- Your instructions:
Every line with the string "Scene" should be gathered.

(Records from a dataset)
----

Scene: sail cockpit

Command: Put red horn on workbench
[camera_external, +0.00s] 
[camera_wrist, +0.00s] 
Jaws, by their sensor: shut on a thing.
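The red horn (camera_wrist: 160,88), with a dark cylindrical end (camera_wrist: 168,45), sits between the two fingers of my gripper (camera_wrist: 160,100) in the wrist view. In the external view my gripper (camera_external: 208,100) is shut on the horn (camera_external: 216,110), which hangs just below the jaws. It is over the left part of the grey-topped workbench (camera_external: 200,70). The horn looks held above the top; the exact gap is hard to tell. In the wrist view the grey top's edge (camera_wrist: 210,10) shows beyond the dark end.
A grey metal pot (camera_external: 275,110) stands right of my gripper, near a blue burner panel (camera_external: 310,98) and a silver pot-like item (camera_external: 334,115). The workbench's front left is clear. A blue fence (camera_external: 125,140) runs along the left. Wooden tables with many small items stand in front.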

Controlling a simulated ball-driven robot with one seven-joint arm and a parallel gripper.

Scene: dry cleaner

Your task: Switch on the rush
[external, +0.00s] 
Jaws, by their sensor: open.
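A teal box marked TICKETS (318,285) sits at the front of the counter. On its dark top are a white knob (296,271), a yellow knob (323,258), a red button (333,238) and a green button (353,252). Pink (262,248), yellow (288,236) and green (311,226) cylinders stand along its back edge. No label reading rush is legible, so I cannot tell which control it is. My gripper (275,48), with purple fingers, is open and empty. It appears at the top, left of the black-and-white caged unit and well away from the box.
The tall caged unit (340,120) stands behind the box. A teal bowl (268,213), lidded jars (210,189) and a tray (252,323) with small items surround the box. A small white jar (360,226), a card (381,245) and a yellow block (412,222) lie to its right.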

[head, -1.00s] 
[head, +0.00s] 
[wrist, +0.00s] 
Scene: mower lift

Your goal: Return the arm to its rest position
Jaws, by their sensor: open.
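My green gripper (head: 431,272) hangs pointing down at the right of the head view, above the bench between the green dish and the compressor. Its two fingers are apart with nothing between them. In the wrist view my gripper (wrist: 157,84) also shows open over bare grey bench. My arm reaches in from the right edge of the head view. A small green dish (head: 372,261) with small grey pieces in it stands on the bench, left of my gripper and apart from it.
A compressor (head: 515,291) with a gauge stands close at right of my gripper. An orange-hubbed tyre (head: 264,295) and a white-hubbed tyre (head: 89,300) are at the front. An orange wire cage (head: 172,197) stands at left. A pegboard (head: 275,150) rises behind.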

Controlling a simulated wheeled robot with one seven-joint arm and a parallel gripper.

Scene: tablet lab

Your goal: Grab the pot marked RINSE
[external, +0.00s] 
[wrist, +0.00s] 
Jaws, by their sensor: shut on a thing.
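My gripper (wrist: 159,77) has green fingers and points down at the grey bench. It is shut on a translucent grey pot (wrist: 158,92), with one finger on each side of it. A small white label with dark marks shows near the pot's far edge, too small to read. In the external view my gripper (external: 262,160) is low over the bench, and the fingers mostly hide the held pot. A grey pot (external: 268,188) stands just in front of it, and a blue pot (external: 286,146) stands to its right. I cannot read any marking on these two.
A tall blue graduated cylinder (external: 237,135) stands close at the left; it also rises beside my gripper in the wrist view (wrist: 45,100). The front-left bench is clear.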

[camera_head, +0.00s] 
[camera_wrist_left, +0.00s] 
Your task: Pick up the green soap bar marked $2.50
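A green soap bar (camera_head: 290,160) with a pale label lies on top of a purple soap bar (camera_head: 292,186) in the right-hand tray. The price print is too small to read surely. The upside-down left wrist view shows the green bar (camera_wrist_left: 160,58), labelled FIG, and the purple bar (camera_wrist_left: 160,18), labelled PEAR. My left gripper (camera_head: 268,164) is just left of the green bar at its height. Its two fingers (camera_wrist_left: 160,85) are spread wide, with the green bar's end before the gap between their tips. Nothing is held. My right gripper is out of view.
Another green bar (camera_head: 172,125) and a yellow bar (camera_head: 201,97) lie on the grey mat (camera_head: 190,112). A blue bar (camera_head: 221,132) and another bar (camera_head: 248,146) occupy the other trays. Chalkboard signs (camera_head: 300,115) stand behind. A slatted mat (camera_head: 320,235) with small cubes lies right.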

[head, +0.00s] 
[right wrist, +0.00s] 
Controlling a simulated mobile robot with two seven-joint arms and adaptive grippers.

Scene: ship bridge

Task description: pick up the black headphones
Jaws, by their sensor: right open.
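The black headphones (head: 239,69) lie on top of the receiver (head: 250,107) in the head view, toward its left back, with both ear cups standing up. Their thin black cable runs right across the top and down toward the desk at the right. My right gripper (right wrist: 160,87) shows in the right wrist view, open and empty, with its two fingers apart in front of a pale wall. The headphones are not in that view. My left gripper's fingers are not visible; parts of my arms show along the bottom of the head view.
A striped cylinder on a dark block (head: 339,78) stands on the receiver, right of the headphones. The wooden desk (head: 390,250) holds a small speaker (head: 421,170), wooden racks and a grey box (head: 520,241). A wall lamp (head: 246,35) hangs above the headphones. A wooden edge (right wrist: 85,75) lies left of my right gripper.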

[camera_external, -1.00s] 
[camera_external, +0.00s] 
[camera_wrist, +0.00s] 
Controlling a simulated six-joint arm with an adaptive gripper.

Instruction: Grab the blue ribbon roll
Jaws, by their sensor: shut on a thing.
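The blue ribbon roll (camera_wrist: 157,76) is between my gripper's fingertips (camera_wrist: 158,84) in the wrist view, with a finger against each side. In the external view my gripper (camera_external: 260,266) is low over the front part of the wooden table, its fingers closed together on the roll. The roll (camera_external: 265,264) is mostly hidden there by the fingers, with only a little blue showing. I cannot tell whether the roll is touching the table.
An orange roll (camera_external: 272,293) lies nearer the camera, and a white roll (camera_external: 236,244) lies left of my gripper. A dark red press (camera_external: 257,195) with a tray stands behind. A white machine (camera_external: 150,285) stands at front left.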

----

- Task result:
Scene: sail cockpit
Scene: dry cleaner
Scene: mower lift
Scene: tablet lab
Scene: ship bridge

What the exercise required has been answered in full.